Data section ▸
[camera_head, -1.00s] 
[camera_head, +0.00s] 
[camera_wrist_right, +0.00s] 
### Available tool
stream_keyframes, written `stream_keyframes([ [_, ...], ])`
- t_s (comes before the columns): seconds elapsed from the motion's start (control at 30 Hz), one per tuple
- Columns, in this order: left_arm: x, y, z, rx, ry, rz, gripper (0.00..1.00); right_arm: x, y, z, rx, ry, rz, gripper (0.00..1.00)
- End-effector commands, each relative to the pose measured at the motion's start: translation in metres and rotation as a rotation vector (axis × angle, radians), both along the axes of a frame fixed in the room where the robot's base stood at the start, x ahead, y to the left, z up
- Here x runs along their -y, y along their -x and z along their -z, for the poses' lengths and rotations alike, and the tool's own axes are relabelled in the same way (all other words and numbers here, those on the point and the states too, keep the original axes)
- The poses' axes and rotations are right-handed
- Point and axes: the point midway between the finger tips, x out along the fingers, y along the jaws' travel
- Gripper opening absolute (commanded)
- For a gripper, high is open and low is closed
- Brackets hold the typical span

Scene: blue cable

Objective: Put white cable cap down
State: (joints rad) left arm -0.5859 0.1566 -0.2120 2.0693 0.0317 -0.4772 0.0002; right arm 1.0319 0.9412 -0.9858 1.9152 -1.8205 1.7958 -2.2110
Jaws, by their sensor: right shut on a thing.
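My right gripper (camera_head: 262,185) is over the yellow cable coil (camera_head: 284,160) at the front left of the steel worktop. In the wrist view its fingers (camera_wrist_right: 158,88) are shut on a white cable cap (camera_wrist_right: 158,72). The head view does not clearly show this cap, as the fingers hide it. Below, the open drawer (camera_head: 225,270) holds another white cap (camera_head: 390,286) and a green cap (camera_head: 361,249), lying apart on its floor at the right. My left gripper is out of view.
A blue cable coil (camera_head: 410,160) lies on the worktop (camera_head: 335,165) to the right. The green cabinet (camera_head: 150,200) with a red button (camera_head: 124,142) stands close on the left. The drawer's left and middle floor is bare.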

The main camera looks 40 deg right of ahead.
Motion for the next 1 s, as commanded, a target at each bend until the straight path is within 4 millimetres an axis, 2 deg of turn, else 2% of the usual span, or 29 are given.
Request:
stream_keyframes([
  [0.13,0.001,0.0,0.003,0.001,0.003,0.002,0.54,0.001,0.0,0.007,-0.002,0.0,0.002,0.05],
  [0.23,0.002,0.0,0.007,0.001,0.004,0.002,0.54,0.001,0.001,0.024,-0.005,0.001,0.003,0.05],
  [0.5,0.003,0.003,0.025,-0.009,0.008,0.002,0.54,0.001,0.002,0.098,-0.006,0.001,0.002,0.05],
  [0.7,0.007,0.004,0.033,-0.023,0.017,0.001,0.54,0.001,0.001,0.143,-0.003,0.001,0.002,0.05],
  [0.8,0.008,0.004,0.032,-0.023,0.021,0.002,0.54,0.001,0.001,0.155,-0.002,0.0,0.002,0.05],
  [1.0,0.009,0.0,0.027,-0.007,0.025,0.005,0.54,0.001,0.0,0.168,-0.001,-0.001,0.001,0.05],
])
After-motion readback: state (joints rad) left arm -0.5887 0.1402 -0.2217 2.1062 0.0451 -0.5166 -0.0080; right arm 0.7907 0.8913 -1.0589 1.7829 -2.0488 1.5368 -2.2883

What the exercise asks ▸ Reproduce exactly the lines from the line with "- Here x runs" to the line with "Objective: Put white cable cap down", both end lines included.

Response ▸
- Here x runs along their -y, y along their -x and z along their -z, for the poses' lengths and rotations alike, and the tool's own axes are relabelled in the same way (all other words and numbers here, those on the point and the states too, keep the original axes)
- The poses' axes and rotations are right-handed
- Point and axes: the point midway between the finger tips, x out along the fingers, y along the jaws' travel
- Gripper opening absolute (commanded)
- For a gripper, high is open and low is closed
- Brackets hold the typical span

Scene: blue cable

Objective: Put white cable cap down

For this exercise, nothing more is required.